== Short exercise ==
Print, without altering anything, the lines from the one that holds "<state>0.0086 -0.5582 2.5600" to the one that holds "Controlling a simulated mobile", inclusive. No other lines belong in the output.

*** Provided data ***

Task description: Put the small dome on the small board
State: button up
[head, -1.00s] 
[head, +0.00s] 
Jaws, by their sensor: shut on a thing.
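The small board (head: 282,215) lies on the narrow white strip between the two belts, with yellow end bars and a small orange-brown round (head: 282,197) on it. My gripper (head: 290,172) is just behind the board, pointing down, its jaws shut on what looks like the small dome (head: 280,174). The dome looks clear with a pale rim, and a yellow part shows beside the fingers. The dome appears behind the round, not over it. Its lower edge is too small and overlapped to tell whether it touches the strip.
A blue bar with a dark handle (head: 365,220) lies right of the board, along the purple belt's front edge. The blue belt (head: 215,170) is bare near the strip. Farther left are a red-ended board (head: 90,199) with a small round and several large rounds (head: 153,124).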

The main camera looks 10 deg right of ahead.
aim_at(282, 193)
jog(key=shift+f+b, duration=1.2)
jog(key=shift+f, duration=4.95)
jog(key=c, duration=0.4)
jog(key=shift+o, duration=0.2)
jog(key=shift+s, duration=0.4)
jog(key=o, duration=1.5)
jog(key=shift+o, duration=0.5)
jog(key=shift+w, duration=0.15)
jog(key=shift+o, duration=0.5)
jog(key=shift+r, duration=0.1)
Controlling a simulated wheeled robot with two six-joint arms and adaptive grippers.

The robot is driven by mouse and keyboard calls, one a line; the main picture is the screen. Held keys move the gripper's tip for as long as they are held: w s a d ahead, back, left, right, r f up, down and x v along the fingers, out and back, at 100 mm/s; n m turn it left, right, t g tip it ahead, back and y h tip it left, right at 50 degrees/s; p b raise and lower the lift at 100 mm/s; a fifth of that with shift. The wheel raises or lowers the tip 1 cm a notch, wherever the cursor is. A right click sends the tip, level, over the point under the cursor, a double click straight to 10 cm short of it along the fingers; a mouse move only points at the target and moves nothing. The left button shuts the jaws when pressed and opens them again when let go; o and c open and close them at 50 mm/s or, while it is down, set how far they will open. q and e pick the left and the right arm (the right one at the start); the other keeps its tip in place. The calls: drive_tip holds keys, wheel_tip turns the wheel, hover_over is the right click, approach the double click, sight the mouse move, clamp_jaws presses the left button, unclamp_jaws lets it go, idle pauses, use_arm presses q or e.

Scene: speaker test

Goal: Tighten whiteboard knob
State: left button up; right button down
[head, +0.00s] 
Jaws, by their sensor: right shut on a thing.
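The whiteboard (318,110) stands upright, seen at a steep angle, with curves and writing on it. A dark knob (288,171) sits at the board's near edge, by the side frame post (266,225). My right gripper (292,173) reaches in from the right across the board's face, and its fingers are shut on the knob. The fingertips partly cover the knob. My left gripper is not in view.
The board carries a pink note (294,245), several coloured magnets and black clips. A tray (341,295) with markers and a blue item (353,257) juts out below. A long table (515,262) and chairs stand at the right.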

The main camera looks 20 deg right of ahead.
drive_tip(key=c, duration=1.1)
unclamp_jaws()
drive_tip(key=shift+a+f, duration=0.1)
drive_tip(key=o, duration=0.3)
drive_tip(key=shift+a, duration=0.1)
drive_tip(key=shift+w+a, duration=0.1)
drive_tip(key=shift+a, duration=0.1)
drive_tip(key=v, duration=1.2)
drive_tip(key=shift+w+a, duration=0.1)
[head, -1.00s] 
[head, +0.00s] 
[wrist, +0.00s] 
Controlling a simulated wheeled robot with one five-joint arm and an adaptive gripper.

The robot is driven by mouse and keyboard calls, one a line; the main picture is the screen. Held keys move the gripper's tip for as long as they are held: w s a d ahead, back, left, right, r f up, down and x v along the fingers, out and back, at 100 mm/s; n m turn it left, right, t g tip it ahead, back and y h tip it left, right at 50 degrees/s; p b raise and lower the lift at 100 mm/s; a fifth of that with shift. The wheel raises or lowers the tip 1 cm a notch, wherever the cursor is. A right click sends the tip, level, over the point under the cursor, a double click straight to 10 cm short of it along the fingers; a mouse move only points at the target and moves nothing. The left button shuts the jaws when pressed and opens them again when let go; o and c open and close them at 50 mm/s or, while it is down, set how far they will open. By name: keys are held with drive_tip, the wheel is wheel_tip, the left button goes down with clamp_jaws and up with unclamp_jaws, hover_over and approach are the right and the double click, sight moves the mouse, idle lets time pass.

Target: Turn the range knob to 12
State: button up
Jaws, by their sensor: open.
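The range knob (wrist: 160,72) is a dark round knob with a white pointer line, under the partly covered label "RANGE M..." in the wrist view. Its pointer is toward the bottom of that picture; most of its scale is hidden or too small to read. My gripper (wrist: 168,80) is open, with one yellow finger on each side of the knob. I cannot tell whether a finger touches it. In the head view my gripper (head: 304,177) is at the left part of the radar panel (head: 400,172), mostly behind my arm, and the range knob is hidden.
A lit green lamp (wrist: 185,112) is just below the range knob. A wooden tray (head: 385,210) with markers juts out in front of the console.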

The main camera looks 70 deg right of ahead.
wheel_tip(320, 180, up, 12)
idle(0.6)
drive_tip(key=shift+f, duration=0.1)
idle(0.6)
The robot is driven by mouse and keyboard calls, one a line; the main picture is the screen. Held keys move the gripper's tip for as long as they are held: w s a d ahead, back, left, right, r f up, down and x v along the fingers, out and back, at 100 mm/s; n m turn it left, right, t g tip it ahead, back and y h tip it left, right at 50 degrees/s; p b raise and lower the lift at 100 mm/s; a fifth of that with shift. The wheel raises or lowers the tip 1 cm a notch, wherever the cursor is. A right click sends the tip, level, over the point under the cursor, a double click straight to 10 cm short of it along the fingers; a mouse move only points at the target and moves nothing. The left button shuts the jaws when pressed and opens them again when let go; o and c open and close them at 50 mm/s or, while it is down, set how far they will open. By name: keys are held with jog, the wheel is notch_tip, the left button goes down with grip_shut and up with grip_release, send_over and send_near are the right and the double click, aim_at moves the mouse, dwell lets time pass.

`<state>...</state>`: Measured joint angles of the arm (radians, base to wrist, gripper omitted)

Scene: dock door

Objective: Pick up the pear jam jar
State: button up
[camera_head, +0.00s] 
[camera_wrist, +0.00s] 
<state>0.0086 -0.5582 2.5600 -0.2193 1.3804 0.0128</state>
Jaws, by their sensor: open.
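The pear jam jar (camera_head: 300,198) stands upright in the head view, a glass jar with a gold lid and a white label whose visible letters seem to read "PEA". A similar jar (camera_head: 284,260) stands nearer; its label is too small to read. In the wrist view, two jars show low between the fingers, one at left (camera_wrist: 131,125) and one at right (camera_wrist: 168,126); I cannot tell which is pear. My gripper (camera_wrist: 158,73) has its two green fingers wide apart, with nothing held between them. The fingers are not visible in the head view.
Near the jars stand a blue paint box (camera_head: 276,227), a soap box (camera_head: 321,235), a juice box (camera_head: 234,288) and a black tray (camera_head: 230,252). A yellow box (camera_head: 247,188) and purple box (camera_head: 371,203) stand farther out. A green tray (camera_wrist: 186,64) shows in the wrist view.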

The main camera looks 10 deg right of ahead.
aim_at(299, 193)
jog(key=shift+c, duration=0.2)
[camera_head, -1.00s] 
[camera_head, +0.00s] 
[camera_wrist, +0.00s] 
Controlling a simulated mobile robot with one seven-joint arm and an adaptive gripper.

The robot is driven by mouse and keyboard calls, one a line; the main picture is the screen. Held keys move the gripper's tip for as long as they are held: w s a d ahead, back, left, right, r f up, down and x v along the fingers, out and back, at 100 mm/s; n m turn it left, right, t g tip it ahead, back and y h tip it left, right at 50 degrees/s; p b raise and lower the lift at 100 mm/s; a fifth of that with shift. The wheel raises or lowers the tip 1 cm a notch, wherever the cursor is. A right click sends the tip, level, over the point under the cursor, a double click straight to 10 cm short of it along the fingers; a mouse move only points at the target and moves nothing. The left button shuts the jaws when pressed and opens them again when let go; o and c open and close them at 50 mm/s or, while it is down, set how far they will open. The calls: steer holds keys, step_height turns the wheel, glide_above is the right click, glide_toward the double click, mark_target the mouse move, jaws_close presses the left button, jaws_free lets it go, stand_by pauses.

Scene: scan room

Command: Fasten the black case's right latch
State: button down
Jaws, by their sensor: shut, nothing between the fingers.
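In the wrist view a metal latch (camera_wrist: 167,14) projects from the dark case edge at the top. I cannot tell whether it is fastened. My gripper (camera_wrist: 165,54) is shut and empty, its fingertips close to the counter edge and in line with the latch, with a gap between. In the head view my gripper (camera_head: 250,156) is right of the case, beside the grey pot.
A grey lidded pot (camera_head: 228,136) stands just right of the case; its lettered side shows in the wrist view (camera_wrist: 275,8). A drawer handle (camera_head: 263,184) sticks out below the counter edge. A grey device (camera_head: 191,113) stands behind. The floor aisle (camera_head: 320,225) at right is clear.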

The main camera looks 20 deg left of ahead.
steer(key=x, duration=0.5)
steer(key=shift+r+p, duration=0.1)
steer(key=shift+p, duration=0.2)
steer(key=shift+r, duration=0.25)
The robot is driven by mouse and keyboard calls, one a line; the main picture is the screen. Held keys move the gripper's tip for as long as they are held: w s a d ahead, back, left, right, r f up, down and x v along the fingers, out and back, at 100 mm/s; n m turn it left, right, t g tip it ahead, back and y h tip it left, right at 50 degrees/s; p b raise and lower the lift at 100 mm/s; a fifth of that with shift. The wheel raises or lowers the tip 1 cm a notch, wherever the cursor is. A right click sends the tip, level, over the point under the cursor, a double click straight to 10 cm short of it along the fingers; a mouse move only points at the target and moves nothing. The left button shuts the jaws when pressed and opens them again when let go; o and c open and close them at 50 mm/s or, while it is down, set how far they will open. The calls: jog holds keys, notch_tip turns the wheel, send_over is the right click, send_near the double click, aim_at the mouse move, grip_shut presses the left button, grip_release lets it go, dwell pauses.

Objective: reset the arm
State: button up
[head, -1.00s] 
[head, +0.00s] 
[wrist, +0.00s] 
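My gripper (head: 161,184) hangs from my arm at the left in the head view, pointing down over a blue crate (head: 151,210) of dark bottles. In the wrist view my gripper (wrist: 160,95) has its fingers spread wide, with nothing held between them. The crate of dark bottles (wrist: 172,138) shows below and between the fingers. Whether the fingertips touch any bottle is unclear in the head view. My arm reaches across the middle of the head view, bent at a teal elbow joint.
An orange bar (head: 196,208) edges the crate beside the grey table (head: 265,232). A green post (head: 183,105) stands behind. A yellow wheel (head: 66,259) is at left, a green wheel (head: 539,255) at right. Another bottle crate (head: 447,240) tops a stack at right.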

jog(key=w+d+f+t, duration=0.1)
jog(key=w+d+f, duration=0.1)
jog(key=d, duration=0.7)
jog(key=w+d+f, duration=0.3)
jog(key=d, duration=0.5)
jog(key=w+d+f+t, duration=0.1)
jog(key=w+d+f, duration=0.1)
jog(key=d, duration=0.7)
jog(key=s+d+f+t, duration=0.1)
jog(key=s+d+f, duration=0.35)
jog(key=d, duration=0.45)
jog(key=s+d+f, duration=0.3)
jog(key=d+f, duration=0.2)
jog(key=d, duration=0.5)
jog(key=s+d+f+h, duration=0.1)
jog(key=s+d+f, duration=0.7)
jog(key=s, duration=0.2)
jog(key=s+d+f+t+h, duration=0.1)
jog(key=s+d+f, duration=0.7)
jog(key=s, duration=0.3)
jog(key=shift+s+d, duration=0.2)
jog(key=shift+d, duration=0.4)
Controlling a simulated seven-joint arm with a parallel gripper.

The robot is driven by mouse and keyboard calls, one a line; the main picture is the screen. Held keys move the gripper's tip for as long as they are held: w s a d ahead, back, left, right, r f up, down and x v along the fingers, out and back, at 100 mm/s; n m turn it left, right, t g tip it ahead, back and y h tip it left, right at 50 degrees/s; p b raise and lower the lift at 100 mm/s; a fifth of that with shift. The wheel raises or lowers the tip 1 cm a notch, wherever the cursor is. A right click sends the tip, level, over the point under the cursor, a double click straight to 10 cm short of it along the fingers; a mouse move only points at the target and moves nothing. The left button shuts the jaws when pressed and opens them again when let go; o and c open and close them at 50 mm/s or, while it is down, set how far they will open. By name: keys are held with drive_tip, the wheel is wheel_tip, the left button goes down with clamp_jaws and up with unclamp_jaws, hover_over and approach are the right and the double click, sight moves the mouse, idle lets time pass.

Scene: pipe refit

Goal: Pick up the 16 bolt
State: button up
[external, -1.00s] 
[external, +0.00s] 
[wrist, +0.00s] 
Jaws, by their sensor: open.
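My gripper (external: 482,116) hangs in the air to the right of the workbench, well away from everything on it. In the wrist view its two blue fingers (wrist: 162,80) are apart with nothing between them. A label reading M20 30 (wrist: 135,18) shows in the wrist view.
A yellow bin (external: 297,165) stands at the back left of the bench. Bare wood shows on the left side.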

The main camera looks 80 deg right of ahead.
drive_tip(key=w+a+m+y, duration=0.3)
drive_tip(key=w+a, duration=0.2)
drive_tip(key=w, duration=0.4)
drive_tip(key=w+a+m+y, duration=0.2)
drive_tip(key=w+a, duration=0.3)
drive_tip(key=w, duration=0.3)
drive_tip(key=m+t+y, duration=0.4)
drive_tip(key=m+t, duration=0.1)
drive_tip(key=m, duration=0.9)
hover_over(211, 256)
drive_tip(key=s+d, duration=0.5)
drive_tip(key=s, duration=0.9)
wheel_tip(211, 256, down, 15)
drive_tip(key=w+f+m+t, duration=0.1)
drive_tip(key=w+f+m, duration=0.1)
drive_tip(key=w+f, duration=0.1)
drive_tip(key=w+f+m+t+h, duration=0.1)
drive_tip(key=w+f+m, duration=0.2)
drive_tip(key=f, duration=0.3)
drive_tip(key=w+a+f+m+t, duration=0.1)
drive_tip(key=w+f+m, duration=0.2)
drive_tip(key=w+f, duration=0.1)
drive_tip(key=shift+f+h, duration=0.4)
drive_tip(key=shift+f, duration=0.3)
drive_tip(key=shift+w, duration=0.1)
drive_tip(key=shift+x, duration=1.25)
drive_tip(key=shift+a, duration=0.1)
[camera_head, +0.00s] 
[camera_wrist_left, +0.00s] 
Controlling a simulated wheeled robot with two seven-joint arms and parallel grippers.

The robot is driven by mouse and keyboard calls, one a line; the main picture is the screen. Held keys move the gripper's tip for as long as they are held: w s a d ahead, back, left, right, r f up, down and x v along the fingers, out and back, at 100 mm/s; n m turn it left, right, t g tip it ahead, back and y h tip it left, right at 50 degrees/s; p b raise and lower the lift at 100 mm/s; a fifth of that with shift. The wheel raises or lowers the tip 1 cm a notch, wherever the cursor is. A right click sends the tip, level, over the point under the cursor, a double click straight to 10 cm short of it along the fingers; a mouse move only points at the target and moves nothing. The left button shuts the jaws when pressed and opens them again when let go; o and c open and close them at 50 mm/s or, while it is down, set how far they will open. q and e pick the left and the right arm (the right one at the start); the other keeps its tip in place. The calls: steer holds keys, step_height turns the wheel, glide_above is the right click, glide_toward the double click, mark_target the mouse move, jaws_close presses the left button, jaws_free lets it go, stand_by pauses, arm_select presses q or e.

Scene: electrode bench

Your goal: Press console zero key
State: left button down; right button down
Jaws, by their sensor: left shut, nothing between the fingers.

***

== Answer to the task ==
<state>0.0086 -0.5582 2.5600 -0.2193 1.3804 0.0128</state>
Jaws, by their sensor: open.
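The pear jam jar (camera_head: 300,198) stands upright in the head view, a glass jar with a gold lid and a white label whose visible letters seem to read "PEA". A similar jar (camera_head: 284,260) stands nearer; its label is too small to read. In the wrist view, two jars show low between the fingers, one at left (camera_wrist: 131,125) and one at right (camera_wrist: 168,126); I cannot tell which is pear. My gripper (camera_wrist: 158,73) has its two green fingers wide apart, with nothing held between them. The fingers are not visible in the head view.
Near the jars stand a blue paint box (camera_head: 276,227), a soap box (camera_head: 321,235), a juice box (camera_head: 234,288) and a black tray (camera_head: 230,252). A yellow box (camera_head: 247,188) and purple box (camera_head: 371,203) stand farther out. A green tray (camera_wrist: 186,64) shows in the wrist view.

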The main camera looks 10 deg right of ahead.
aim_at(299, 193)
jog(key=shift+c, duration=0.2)
[camera_head, -1.00s] 
[camera_head, +0.00s] 
[camera_wrist, +0.00s] 
Controlling a simulated mobile robot with one seven-joint arm and an adaptive gripper.

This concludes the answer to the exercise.